Recently Michael Zalewski posted a rant about the state of security engineering in Security engineering: broken promises. I posted my initial response to this on Twitter: “Great explanation of the issue, zero thoughts on solutions. Bored now.” I still stand behind that response. As a manager, problems without potential solutions are useless to me. The solutions don’t need to be deep technical solutions – sometimes the solution is to monitor or audit. Sometimes the solution is to do nothing, accept the risk, and make a note of it in case it comes up in conversation or an audit.

But as I’ve mulled over this post over the last two weeks, there is more going on here. There seems to be a prevalent attitude among security practitioners in general, and researchers in particular, that if they can break something it’s completely useless. There’s an old Yiddish saying that loosely translates to: “To a thief there is no lock.” We’re never going to have perfect security, so picking on something for being imperfect is just disingenuous and grandstanding.

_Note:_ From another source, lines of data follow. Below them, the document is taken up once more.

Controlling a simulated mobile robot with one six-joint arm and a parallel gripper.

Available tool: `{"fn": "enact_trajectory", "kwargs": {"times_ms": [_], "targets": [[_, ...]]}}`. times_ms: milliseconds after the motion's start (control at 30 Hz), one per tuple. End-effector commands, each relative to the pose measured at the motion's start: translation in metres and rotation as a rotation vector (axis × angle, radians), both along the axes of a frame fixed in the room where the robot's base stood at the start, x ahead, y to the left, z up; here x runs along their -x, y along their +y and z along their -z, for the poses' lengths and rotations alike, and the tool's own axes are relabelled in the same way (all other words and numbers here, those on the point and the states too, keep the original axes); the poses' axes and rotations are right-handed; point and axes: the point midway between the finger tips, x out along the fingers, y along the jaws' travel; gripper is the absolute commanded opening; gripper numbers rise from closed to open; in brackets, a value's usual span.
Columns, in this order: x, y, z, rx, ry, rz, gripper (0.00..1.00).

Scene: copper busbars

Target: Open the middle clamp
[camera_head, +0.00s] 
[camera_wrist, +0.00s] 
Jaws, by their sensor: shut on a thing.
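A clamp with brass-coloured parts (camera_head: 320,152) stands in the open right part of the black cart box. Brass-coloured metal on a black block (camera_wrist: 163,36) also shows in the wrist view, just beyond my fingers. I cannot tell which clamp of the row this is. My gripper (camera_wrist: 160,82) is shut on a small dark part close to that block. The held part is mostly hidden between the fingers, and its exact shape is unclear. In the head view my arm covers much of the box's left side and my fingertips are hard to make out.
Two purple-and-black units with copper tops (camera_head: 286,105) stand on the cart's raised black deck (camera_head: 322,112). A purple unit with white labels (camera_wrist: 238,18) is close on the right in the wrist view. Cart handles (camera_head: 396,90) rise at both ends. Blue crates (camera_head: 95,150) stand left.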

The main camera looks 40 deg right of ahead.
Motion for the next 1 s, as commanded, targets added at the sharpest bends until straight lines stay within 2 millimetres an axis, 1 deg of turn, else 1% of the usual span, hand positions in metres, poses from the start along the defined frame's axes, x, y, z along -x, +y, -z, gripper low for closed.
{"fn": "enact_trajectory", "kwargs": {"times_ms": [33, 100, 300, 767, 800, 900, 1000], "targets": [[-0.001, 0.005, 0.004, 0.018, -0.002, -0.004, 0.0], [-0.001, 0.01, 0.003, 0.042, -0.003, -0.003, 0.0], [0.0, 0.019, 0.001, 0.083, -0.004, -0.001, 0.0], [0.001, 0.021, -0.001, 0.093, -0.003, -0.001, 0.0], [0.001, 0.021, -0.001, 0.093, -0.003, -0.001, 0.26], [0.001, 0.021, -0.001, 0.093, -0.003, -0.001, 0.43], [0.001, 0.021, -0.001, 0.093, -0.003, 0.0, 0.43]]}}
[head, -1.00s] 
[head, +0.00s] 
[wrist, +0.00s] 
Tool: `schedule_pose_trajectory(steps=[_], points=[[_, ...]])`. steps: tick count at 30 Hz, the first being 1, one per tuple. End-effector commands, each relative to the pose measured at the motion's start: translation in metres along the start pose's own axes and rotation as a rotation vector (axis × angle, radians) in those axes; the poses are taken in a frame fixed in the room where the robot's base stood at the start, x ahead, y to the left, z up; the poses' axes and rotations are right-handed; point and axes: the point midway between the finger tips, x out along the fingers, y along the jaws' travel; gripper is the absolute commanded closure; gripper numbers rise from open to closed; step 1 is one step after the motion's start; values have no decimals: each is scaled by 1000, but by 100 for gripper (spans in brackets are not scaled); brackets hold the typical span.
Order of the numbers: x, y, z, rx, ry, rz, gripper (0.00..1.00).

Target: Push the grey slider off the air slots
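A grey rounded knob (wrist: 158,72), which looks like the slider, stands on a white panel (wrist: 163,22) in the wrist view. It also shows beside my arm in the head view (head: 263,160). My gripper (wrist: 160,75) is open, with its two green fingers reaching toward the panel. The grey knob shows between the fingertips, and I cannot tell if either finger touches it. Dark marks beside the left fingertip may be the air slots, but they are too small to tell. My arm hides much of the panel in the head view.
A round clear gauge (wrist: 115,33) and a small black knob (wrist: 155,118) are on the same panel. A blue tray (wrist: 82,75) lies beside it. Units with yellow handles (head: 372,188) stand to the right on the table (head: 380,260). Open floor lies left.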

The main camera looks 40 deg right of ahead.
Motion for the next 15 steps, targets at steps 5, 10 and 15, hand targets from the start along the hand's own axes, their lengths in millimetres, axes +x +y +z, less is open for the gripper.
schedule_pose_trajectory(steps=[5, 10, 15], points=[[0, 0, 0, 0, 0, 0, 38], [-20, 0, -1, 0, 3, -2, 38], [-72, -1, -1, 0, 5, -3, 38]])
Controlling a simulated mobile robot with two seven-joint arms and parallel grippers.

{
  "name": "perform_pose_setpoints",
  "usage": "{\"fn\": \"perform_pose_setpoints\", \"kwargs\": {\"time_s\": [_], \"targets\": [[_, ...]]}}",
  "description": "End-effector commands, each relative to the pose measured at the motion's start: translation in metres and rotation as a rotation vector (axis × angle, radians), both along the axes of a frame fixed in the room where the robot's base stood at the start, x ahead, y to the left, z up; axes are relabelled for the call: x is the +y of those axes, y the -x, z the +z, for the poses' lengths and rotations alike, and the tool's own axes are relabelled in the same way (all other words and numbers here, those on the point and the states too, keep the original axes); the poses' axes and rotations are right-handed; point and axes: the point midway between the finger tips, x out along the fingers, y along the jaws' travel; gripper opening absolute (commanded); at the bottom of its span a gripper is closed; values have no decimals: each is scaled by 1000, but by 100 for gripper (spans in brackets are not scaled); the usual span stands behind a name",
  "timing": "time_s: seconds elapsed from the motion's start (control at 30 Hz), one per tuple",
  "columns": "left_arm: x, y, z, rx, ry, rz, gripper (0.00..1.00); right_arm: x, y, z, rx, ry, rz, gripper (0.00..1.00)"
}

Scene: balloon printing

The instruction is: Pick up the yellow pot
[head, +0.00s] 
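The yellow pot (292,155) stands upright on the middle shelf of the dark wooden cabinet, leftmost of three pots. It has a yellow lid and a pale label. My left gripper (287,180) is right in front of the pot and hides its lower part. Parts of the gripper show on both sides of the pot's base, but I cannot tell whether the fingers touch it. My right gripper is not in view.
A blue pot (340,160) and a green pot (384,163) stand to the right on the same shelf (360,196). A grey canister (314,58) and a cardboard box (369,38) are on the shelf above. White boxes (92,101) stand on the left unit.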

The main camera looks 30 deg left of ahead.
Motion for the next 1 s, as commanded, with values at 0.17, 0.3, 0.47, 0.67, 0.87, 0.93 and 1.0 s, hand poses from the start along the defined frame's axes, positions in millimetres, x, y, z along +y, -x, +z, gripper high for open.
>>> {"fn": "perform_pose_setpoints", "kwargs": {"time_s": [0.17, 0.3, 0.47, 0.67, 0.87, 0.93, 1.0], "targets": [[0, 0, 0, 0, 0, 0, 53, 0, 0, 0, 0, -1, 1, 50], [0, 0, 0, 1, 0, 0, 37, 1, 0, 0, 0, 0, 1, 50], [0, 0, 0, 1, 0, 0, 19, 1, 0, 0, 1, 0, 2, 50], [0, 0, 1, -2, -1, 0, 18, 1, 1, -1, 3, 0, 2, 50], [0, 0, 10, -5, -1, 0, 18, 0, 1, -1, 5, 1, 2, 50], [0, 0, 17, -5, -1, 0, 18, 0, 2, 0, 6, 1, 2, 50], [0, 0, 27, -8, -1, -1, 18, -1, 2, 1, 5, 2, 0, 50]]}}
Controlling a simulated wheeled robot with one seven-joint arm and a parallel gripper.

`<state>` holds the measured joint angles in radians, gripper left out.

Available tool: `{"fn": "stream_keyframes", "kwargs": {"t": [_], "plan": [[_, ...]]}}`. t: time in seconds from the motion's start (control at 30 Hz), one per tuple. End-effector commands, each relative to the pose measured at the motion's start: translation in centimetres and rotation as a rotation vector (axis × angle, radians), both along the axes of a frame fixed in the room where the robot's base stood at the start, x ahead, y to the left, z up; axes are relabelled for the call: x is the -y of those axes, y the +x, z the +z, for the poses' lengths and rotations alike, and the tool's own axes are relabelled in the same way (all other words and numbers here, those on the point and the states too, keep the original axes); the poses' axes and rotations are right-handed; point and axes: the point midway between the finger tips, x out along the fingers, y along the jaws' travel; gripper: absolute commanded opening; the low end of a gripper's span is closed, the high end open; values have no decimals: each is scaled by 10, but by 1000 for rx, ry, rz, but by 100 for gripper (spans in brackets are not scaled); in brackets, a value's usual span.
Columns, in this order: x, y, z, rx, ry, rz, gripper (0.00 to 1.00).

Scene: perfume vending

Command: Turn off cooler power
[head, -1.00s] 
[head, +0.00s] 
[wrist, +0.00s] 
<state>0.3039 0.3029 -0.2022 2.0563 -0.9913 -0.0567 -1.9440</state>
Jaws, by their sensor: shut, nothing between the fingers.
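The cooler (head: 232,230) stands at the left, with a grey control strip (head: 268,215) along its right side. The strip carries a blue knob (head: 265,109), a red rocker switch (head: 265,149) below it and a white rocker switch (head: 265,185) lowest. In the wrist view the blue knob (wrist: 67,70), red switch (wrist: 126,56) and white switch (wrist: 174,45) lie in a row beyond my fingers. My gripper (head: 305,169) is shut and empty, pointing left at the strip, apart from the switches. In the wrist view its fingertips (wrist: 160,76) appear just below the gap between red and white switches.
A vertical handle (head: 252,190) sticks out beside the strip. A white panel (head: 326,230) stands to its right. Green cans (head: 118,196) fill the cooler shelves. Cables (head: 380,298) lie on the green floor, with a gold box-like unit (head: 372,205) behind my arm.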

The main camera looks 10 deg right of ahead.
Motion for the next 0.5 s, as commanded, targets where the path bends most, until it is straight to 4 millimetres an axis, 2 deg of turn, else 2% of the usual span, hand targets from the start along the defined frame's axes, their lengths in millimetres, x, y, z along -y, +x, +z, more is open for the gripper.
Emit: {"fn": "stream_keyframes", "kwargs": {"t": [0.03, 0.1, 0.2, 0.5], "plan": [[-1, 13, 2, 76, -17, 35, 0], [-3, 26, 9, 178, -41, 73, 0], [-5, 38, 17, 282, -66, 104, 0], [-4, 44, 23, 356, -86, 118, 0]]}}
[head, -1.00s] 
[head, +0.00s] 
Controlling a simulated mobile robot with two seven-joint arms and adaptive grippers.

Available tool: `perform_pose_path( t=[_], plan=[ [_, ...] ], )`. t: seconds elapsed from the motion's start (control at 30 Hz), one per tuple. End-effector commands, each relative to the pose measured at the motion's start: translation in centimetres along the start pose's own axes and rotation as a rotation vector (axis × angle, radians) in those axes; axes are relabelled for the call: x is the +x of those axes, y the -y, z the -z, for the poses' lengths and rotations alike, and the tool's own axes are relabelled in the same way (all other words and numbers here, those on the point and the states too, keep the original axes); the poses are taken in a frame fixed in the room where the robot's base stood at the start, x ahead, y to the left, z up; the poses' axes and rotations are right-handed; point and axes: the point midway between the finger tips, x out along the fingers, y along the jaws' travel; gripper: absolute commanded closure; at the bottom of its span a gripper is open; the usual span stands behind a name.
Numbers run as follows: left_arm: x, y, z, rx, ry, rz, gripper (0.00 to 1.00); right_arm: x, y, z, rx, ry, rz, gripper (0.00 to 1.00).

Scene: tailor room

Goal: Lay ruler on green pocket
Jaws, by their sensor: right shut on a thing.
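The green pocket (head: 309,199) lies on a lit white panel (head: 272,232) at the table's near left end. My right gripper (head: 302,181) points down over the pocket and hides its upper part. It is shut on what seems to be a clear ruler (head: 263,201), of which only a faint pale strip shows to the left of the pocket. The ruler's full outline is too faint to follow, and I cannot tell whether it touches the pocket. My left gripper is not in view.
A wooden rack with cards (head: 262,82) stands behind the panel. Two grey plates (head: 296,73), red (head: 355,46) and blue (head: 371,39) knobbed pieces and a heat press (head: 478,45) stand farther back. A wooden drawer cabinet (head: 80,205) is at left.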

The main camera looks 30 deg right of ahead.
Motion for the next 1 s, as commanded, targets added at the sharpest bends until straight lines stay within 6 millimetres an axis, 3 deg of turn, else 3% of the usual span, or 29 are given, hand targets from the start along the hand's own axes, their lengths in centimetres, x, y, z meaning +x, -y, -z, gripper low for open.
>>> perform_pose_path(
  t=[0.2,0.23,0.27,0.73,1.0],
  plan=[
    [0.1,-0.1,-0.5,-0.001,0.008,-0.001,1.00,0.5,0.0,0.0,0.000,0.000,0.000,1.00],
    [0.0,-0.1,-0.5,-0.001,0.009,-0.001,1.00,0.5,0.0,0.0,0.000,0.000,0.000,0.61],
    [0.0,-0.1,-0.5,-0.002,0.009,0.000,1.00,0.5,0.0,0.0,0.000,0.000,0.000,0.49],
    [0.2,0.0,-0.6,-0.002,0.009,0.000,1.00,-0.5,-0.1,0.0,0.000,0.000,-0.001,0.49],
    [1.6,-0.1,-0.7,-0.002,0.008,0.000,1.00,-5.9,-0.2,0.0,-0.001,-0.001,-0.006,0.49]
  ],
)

We need to be asking ourselves a pragmatic question: Does this technology or process make things better? Just about any researcher will tell you that Microsoft’s SDL has made their lives much harder, and they have to work a lot more to break stuff. Is it perfect? No, of course not! But is it a lot better then it used to be for all involved (except the researchers Microsoft created the SDL to impede)? You betcha. Are CWE and CVSS perfect? No! Were they intended to be? No! But again, they’re a lot better than what we had before. Can we improve them? Yes, CVSS continues to go through revisions and will get better. As will the Risk Management frameworks.

So really, while bitching is fun and all, if you’re not offering improvements, you’re just making things worse.